O relato é contado 16 anos depois de ocorrido e mistura-se com várias lembranças do autor: a sua chegada à França (é refugiado espanhol, "soldado vermelho"); momentos de sobrevivência dentro do campo de concentração; colegas na guerra e nos campos;  quando é preso pelos SS; o momento da libertação; os homens famintos aquando da libertação; o regresso à vida; momentos anos depois da libertação em que qualquer som o faz mergulhar novamente nos campos. E a viagem, a dura viagem durante a qual ele se agarra a tudo para resistir e não se perder. Já li (e vi)  muitas coisas sobre os campos de concentração, mas nunca sobre a viagem. Sobre a viagem, o autor escreve também "mais tarde, dentro de meses, saberei a que espécie de viagens eles obrigam os judeus. (...) Os judeus da Polónia viajaram seis dias, oito dias, dez dias, por vezes, com aquele frio desse duro Inverno. Sem comer, está claro, sem beber. À chegada, ninguém se mexia. Era preciso afastar a massa gelada dos cadáveres - judeus da Polónia,  mortos de pé,  gelados de pé, caíam como palitos no cais da estação do campo - para encontrarem alguns sobreviventes. ". Esta imagem fica assim parada para o leitor, congelada também ela. Mais adiante, muitas páginas à frente, ele volta novamente à chegada de mais um comboio de judeus e relata a surpresa de encontrarem no meio dos mortos crianças vivas. Faz o relato da chegada dessas crianças. Li tudo a chorar. No dia seguinte,  ainda tinha as imagens na cabeça e li-as em voz alta ao Tiago, para expiá-las, para que alguém pudesse ajudar-me a suportar o que tinha lido, para que todos soubessem o que tinha acontecido ali. Não sei explicar porquê.
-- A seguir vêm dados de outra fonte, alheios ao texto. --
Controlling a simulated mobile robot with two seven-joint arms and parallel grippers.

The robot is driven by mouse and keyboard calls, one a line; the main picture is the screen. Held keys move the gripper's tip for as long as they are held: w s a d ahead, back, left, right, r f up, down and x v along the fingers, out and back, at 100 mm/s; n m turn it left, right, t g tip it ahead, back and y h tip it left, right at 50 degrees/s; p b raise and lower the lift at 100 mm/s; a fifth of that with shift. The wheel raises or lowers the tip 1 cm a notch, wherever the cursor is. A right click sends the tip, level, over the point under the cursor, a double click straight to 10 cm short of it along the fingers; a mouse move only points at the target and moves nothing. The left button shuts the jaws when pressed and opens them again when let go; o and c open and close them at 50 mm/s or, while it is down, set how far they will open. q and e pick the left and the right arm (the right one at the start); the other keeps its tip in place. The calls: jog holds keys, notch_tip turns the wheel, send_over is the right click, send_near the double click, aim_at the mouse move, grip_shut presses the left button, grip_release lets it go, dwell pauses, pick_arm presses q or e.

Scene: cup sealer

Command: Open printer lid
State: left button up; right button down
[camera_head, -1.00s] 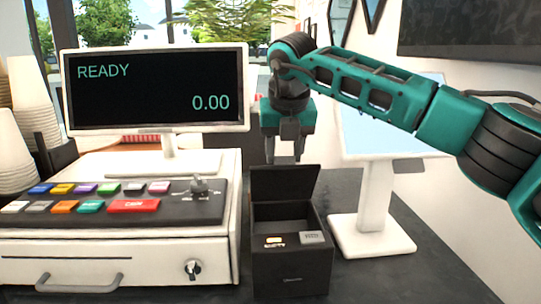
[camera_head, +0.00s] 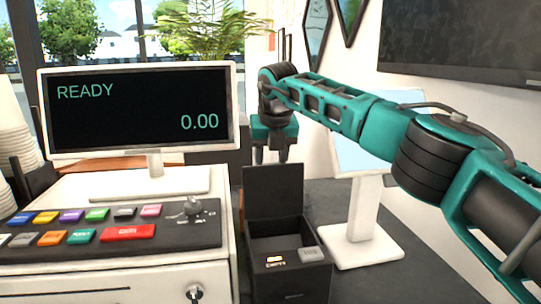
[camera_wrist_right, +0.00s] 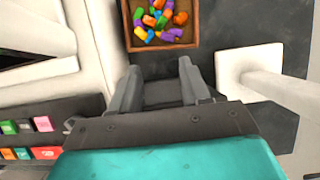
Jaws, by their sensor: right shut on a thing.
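The black printer (camera_head: 290,285) stands on the dark counter, right of the cash register. Its lid (camera_head: 273,198) stands upright at the back of the body, and the inside is exposed. My right gripper (camera_head: 271,156) is right at the lid's top edge, with its fingertips partly hidden behind it. In the right wrist view its two fingers (camera_wrist_right: 161,70) are spaced apart with a dark piece between them, which I take to be the lid. My left gripper is not in view.
The cash register (camera_head: 120,275) with its screen (camera_head: 140,110) is close on the left. A white stand with a tablet (camera_head: 362,245) is close on the right. In the right wrist view a brown box of colourful pieces (camera_wrist_right: 128,30) lies beyond the fingers.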

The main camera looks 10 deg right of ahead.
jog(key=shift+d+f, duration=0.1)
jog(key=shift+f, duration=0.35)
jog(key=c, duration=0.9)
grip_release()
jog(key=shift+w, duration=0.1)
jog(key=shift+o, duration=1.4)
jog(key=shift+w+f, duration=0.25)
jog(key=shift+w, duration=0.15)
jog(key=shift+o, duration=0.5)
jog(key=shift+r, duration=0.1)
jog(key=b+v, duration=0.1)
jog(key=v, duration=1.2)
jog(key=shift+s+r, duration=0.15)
Li as três páginas ao meu filho, que se comoveu com o que ouviu e me disse querer coisa como "que horror, mas tem de ser lido". Isso, filho, isso. No dia seguinte, ainda falava do que tínhamos lido.

É um livro de leitura obrigatória e ainda por cima, está muito bem escrito e com um estilo próprio. É uma escrita que nos conduz pelo tempo sem nunca nos perdermos,  que nos prepara para o que aí vem e que nos dá tempo para respirar. 

 Quando um livro mexe tanto assim connosco, quando nos incomoda tanto, só pode ter nota máxima: 5 estrelas.